Several functions are available,
gen_range() : returns a random integer selected from a given range.
gen_rnd_email() : returns a random email address in the example.com domain.
gen_rnd_pan() : returns a random payment card Primary Account Number.
gen_rnd_us_phone() : returns a random U.S. phone number.
Masking Data for Customer Identification :
- This type of masking function is generating random data from the dictionary file.
- Here the main advantage is we can load the dictionary files manually.

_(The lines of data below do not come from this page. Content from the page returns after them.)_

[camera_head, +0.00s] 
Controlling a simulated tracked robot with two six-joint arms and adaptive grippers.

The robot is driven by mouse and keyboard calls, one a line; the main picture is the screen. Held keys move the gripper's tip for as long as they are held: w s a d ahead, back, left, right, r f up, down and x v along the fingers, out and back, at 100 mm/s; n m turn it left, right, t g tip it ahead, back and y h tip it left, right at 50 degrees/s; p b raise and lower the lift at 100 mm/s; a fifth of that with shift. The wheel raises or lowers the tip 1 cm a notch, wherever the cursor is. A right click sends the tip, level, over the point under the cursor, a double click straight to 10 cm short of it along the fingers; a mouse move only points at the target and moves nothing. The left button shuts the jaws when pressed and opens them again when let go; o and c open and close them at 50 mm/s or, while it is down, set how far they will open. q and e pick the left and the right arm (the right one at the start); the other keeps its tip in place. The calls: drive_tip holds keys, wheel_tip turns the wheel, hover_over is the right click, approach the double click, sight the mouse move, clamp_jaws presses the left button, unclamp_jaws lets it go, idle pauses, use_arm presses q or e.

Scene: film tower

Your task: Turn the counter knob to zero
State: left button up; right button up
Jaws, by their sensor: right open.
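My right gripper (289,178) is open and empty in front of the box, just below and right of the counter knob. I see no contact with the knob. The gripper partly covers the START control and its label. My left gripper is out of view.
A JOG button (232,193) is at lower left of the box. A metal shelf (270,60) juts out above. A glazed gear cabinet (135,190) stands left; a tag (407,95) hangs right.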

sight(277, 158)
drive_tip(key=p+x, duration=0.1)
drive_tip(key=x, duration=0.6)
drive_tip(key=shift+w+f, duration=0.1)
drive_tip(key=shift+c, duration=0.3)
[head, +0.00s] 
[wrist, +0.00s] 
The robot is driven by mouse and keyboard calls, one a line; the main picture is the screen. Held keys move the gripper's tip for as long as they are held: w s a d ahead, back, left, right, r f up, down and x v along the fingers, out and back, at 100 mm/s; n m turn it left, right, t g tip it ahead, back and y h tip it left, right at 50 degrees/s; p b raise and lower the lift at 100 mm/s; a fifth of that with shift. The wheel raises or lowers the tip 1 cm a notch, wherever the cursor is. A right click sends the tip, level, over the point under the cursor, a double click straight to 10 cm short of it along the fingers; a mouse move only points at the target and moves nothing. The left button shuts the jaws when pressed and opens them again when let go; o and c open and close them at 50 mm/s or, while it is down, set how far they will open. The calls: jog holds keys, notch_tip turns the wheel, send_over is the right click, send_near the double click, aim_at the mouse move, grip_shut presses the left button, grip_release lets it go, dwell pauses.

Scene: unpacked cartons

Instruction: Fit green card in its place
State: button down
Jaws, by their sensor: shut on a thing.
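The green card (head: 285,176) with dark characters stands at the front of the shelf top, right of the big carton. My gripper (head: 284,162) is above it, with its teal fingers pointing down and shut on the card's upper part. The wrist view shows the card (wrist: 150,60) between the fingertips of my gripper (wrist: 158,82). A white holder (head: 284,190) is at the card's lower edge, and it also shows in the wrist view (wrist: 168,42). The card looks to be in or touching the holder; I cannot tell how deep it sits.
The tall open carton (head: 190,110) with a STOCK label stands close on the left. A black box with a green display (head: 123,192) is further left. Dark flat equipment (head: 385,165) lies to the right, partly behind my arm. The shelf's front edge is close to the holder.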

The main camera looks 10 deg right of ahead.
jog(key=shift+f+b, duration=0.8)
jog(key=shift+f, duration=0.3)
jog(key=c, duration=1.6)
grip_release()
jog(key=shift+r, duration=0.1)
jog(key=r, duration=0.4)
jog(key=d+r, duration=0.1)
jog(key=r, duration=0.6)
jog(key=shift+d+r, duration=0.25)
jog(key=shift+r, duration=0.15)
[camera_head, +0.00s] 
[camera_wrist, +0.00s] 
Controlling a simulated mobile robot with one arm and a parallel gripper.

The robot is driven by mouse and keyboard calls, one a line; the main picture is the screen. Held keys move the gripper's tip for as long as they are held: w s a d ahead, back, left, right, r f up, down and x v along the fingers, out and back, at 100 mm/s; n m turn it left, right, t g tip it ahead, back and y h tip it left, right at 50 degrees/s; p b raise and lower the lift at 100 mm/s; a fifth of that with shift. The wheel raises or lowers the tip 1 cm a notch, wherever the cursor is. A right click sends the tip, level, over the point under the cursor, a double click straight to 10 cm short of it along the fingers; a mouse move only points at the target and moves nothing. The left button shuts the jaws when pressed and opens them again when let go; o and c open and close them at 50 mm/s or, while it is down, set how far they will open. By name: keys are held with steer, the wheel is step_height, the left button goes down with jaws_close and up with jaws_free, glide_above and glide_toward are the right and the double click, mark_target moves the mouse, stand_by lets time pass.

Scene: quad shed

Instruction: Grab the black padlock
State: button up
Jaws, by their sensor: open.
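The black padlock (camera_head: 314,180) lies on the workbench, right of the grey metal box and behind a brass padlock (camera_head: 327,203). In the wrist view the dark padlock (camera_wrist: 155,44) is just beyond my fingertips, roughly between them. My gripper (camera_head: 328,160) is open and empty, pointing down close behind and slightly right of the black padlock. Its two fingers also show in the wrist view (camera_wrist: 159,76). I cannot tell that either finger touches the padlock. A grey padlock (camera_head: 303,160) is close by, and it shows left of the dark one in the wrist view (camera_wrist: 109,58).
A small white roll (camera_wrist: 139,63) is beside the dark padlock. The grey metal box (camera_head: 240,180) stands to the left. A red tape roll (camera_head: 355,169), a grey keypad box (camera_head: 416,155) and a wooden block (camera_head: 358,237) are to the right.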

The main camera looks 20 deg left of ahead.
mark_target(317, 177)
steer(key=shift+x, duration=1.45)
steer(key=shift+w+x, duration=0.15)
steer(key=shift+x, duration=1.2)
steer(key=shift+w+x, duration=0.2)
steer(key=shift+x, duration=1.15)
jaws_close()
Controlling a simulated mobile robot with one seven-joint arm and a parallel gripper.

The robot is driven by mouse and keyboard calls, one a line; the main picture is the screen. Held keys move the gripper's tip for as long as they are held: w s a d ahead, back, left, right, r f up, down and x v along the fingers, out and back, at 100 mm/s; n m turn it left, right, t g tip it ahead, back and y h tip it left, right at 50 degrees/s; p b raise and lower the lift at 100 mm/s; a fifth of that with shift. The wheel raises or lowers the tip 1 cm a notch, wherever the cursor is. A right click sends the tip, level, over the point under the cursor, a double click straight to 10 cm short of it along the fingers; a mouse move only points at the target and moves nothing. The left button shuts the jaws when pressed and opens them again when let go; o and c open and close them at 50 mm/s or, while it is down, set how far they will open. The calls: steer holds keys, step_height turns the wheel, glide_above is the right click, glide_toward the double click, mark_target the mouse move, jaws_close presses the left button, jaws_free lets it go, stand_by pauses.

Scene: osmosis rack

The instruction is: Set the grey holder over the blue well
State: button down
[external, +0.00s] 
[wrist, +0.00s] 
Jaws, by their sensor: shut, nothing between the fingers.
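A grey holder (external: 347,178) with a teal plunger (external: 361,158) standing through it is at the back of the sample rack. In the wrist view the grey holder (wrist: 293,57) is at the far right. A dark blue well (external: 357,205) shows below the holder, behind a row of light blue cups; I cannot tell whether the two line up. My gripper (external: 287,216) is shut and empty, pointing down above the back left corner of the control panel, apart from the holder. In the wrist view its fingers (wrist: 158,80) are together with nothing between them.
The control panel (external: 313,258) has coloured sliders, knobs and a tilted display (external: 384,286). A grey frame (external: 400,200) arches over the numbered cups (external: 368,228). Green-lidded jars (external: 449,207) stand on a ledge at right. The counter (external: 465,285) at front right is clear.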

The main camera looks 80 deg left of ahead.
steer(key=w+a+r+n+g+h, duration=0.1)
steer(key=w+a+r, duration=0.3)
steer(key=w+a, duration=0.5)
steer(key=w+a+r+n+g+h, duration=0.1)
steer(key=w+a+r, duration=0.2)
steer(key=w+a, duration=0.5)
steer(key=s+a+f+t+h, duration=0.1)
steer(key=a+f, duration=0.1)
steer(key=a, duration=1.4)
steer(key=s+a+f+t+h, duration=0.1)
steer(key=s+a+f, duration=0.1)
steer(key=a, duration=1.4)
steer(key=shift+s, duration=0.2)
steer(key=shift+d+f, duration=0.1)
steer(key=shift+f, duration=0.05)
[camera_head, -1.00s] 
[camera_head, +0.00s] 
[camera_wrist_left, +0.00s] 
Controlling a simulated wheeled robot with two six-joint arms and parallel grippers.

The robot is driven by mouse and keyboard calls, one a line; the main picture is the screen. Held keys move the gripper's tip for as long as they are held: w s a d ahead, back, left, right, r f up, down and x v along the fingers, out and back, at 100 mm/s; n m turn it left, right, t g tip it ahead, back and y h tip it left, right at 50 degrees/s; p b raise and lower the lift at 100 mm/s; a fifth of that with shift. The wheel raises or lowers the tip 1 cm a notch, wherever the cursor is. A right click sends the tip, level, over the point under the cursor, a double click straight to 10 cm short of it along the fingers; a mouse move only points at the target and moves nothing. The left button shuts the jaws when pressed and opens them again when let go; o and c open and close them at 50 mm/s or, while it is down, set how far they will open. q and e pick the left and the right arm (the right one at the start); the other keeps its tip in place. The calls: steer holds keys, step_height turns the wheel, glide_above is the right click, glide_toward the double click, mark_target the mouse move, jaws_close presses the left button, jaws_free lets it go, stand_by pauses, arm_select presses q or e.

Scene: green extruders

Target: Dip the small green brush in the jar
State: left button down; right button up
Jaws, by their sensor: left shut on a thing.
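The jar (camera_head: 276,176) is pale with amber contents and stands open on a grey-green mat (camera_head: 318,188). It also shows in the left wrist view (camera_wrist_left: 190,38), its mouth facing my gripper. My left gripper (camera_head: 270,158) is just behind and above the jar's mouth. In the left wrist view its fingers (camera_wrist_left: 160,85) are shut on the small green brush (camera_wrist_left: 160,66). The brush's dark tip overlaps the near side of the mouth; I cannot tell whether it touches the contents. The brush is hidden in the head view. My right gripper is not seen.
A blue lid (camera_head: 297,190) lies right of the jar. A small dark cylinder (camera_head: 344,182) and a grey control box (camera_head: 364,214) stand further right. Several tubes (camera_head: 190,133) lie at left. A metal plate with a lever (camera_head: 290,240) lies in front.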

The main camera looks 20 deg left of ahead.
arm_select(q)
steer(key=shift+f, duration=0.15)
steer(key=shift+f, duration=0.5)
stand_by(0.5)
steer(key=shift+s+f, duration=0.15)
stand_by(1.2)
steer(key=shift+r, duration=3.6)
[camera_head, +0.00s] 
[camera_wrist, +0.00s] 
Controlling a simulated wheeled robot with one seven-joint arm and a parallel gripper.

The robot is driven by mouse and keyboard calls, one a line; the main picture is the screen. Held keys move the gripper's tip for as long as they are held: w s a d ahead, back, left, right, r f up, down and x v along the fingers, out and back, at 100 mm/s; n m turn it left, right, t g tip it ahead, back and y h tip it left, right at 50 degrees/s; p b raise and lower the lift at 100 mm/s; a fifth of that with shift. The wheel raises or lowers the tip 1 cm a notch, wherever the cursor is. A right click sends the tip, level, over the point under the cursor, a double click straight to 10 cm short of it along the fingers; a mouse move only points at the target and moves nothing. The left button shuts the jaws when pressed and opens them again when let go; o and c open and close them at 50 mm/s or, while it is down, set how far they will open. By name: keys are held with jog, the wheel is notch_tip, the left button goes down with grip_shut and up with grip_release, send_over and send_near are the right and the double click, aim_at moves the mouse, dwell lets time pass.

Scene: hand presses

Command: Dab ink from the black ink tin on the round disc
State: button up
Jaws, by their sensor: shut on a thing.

- When a dictionary is loaded, it becomes part of the dictionary registry and is assigned a name to be used by other dictionary functions.
- Dictionaries are loaded from plain text files containing one term per line. Empty lines are ignored. To be valid, a dictionary file must contain at least one non-empty line.
gen_dictionary :
- It returns some random data from a dictionary.
Example :
mysql> select gen_dictionary('name') from aadhar_details; +------------------------+ | gen_dictionary('name') | +------------------------+ | La Trinité | | Fonds-Saint-Denis | +------------------------+ 2 rows in set (0.00 sec)
gen_dictionary_load :
- Loads a file into the dictionary registry and assigns the dictionary a name to be used with other functions that require a dictionary name argument.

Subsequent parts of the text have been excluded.